They were rivers of fur, pouring over the grasslands. Until the ground just

fell

away

beneath their feet.

And after that, all that was left to them, was to fly.

Stand here with me, and watch. Soak it in. Waterfalls of fur, muzzles wet-biting air, fore-legs cycling, scratching at the sky, but alas... NO ENTRY.

No stairway for flesh and fur up here, no skyway 'cross the chasm. You can't live up here - not dressed in hoof and horn.

Rebuffed, they head home, skydivers, turning horn over hock, tumblers, born under punches, crashing back to Earth. Crashlanding, friend. Their bodies compressed in death's hard embrace, all the treacherous air finally squeezed out.


In the 19th Century, Buffalo outnumbered people on this continent. Over the Earth as a whole, buffalo outweighed humanity. Back before the gun and the horse, the Blackfoot - and the other great Nations of the Plains and the Prairies - learned how to live with, and from, the buffalo. In their quest to perfect the hunt, they created a technique which lives on today, more than 6,000 years later. They searched out the many low ridges and sudden sinkholes that broke the Prairies and the Plains, looking for one with just the right characteristics - cliffs just low enough to be invisible to the buffalo when in flight... but just high enough to break their legs if they fell. Were pushed. "Jumped."

Buffalo Jumps.

For thousands of years, the single largest slaughters/harvests performed by humans were the Buffalo Jumps. They say that at the bottom of this cliff, there are bones. Obviously, there are bones of buffalo. But human bones as well. A Boy, is buried there - the Blackfoot named this place after him. They said he was standing beneath the cliff, watching the buffalo fly over, and stood too close. Maybe. Or maybe he just wanted to catch the buffalo. Carry them someplace safe. Maybe they had an agreement, the Boy and the Buffalo. We don't know. Whatever the intention, the boy caught the buffalo as they flew off into the air. They named him after the consequence of his actions --

"Head-Smashed-In Buffalo Jump."

Heck of a name to give a kid.

Head-Smashed-In Buffalo Jump is perhaps the largest Buffalo Jump on the continent. It's in Southwestern Alberta. There's a museum there, carved into the cliff itself, descending the levels, laying out the story. You can walk through the very same air the buffalo once travelled.
There are many other Buffalo Jumps - in Vore, Wyoming and Ulm Pishkun, Montana and so on. At this one, the bones at the base of the cliff run 30 feet deep. Archaeologists sort through the layers, tracking the stone points, the size of bones, the frequency of the kills. They say the Buffalo Jumps run back at least 6,000 years.
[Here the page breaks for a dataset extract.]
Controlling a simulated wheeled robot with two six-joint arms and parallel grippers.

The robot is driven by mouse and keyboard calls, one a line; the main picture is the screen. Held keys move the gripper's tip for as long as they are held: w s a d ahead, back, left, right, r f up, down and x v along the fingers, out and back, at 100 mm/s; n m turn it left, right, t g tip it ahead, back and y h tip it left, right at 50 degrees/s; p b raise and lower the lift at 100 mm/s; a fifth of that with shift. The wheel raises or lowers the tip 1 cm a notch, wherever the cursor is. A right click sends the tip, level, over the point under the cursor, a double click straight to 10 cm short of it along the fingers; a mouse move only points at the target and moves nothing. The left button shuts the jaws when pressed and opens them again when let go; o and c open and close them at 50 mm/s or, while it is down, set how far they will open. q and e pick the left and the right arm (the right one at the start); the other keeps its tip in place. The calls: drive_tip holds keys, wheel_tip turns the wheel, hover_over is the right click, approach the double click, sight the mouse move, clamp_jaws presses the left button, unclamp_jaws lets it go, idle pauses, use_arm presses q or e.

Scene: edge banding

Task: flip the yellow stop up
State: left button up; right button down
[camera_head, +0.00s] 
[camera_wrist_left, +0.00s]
We humans took to this concept early. It suited us.


Of course, the buffalo wouldn't just run off these cliffs because we wanted them to. They had to be lured over. Or frightened over. Or stampeded. Which wasn't easy. You can't just run screaming at a herd of buffalo and expect them to flee the way you want them to, and especially, over a cliff.
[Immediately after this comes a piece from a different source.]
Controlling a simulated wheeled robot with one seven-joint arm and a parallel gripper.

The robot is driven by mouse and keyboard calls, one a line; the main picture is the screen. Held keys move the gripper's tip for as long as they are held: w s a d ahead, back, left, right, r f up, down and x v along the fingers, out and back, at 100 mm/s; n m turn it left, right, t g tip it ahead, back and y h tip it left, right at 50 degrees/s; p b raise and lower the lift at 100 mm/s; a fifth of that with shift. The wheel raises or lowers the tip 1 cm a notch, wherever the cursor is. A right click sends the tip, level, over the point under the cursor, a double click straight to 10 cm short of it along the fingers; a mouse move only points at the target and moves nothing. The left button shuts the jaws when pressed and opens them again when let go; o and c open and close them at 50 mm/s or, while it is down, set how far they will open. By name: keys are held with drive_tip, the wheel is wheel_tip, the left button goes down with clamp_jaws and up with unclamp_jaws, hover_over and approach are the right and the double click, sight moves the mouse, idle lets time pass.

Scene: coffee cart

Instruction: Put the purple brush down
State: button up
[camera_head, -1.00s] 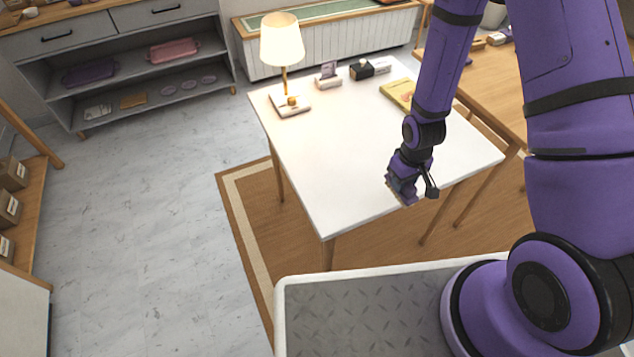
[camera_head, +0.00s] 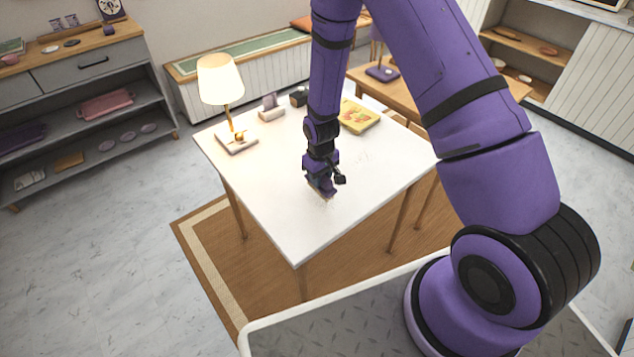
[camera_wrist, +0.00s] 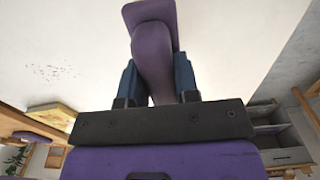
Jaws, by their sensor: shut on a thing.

But what the Blackfoot and the other peoples of the Plains discovered was that the buffalo would go where you wanted - as long as you put on a play for them.

As before any good play, the actors had to dress up. Some put on heavy, adult buffalo hides. Rubbed themselves in buffalo fat and grease to remove any foreign smell. Learned how to walk like a buffalo. How to hold a buffalo stance. Let's see you do it. Shake your heads like buffalo. You have to be able to merge, become one with the herd.

Others would dress in the hide of a buffalo calf. Get good and greasy. Learn that new walk. That new look - surprised, startled, fearful. Practice it. Go on. Raise your head in surprise. Look alarmed. Appear distressed. Make just the right call. One a mother buffalo would understand. Marvelous.

Others would dress as Wolves. Learn to become wolves, in wolves clothing. Padded paw. The lift of the leg. The slow, low, pressing forward of the nose. How to circle, feint, close, as a pack. Wolf pack. Now, frighten your young buffalo brothers. Practice.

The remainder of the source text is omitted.